J4.1
Assigning Persistent Identifiers to Datasets and Other Scientific Resources: An Early Assessment of Success

- Indicates paper has been withdrawn from meeting
- Indicates an Award Winner
Thursday, 8 January 2015: 11:20 AM
130 (Phoenix Convention Center - West and North Buildings)
Matthew S. Mayernik, NCAR, Boulder, CO; and K. Maull

Research organizations, data repositories, and universities are now assigning persistent web-accessible identifiers to scientific resources, with most efforts utilizing the Digital Object Identifier (DOI) system. Significant progress has been made in the past few years in the development of recommendations, policies, and procedures for creating and promoting these citable identifiers. Little progress has been made, however, in tracking citations to datasets and other digital resources through the research literature. This presentation will outline efforts within the National Center for Atmospheric Research (NCAR) to evaluate the initial success of assigning persistent identifiers to a variety of resources, including datasets, software packages, and research facilities. We will discuss how identification and referencing patterns for datasets and other resources are affected by the assignment of persistent identifiers.

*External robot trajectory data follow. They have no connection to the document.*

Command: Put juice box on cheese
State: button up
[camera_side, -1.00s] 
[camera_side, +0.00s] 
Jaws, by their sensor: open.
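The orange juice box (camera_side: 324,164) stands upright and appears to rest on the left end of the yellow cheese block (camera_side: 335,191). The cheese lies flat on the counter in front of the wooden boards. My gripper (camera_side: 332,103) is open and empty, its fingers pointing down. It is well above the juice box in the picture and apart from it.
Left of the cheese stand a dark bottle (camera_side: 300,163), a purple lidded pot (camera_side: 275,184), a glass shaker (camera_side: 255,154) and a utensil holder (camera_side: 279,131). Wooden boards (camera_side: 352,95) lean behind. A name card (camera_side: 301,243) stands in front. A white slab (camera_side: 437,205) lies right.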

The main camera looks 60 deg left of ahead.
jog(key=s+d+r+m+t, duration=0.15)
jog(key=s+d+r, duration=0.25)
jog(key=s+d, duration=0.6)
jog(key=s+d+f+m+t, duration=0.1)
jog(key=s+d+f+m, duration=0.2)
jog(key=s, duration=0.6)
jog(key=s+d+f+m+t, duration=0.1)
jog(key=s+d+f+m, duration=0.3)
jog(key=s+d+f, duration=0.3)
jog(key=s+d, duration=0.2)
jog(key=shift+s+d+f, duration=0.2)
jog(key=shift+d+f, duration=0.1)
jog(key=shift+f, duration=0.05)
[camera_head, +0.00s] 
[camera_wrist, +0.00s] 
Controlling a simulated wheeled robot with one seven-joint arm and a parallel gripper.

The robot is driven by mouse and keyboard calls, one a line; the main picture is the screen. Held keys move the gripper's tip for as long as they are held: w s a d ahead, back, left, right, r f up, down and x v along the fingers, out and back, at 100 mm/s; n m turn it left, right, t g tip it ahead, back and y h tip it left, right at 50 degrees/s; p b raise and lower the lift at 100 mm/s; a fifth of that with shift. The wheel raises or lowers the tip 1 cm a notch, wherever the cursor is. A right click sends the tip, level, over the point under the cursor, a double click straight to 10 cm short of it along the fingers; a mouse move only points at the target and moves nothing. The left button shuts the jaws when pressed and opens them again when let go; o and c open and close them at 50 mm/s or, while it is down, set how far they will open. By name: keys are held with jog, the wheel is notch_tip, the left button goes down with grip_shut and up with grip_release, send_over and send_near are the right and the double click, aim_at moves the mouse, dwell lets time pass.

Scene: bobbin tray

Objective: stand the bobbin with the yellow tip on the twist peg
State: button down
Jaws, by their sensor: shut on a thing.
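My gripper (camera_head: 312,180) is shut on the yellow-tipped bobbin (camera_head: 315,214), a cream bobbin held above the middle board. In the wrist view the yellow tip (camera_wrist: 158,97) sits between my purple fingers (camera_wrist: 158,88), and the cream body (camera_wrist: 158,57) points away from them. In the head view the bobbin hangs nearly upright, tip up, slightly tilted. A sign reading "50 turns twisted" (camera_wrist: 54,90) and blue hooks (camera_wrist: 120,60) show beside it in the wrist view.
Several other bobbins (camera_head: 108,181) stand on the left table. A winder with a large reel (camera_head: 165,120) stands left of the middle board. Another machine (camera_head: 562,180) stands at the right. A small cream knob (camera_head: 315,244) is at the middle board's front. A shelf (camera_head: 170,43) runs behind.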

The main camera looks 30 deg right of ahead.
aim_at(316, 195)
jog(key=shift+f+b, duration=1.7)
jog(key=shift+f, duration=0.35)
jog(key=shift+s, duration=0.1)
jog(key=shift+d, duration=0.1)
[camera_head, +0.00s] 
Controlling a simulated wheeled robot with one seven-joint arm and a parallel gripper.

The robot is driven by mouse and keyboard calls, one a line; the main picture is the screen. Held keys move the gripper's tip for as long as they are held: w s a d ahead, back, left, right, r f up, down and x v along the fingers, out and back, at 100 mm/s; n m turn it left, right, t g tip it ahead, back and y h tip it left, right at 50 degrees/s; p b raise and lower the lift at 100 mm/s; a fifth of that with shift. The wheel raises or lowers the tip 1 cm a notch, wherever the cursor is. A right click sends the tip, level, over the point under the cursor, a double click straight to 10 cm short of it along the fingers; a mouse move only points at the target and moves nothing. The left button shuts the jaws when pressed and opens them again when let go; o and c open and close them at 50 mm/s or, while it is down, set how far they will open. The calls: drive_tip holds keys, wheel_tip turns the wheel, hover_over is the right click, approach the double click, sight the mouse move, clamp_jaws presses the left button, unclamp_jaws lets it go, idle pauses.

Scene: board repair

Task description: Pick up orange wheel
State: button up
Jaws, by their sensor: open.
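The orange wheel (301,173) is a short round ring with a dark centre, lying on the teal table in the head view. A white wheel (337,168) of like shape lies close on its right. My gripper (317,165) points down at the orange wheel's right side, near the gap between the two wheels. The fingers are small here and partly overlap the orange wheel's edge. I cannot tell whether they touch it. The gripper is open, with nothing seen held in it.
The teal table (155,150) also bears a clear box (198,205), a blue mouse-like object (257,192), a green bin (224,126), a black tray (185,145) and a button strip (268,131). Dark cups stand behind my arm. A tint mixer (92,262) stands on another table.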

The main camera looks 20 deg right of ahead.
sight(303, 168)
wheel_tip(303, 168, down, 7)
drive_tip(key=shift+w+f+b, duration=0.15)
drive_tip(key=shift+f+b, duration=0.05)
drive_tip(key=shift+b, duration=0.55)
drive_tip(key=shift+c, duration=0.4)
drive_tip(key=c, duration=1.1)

The presentation will also discuss work to develop and evaluate tools for automating the tracing of research resource identification and referencing in the research literature via persistent citable identifiers. Manual processes can be very effective at tracing references to scientific resources within the scientific literature, but are fraught with problems since they are time consuming, require multiple tools (e.g. Google Scholar, literature databases), and do not scale. The human capital required to do this work is far too scarce to be practical beyond small-scale case studies. Automated processes are thus of considerable importance in enabling these traceability efforts to scale as the numbers of identifiers being created for unique scientific resources continues to grow rapidly.